Jaminan peraturan dan pelaksanaannya bagi kehidupan di kawasan Kraton Mataram Srakarta dalam batas tembok Baluwarti saja yang hingga tidak jelas, telah memunculkan banyak persoalan yang semakin rumit dan sulit diatasi. Realitas sikap masyarakat Kelurahan Baluwarti termasuk pamong wilayahnya yang terkesan saling merasa “tidak punya urusan satu sama lain” dalam waktu yang sangat panjang hingga kini, telah melahirkan berbagai bentuk pelanggaran aturan perundangan terutama yang menyangkut perlindungan kawasan dan benda cagar budaya (BCB), pelanggaran status domisili, pelanggaran peruntukan dan sebagainya.

Beberapa bentuk pelanggaran itu, di antaranya status kompleks “ndalem Ngabehan” dan “ndalem Suryahamijayan” yang diduga berubah menjadi Sertifikat Hak Milik (SHM) atas nama figur yang disebut-sebut dari “keluarga Cendana” yang terjadi di saat-saat terakhir Sinuhun PB XII jumeneng nata (1945-2004).
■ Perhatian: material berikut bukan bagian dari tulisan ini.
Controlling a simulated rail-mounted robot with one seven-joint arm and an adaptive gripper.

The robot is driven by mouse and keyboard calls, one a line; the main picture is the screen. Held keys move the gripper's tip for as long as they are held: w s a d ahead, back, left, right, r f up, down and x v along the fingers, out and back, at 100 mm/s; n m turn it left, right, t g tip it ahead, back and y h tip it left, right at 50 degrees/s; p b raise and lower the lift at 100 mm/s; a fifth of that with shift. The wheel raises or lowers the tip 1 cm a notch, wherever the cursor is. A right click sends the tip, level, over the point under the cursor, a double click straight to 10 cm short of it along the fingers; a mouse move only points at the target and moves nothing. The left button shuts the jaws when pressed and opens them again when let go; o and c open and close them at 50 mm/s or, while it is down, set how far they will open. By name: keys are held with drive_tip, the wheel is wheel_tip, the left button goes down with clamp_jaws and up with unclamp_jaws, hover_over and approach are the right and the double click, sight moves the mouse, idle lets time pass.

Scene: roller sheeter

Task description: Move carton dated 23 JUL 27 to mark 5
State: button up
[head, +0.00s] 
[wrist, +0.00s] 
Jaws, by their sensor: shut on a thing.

Peralihan hak atas sebidang tanah dan bangunan di dalam kawasan dalam tembok Baluwarti atau kawasan “pendukung” kawasan “kedhaton” ini, adalah bentuk pelanggaran dan kesalahan besar terhadap eksistensi simbol peradaban dalam kapasitas apa saja, baik yang diatur dengan UU khusus maupun sistem tata-nilai “paugeran adat”.

TAK BERCIRI : Maju selangkah saja dari Kori Butulan Wetan untuk memasuki dalam tembok Baluwarti dari arah timur, kanan-kiri gang yang tampak padat pemukiman, nyaris tidak mengesankan sebagai bagian dari kompleks Kraton Mataram Surakarta yang luasnya 9 hektare itu. (foto : iMNews.id/Won Poerwono)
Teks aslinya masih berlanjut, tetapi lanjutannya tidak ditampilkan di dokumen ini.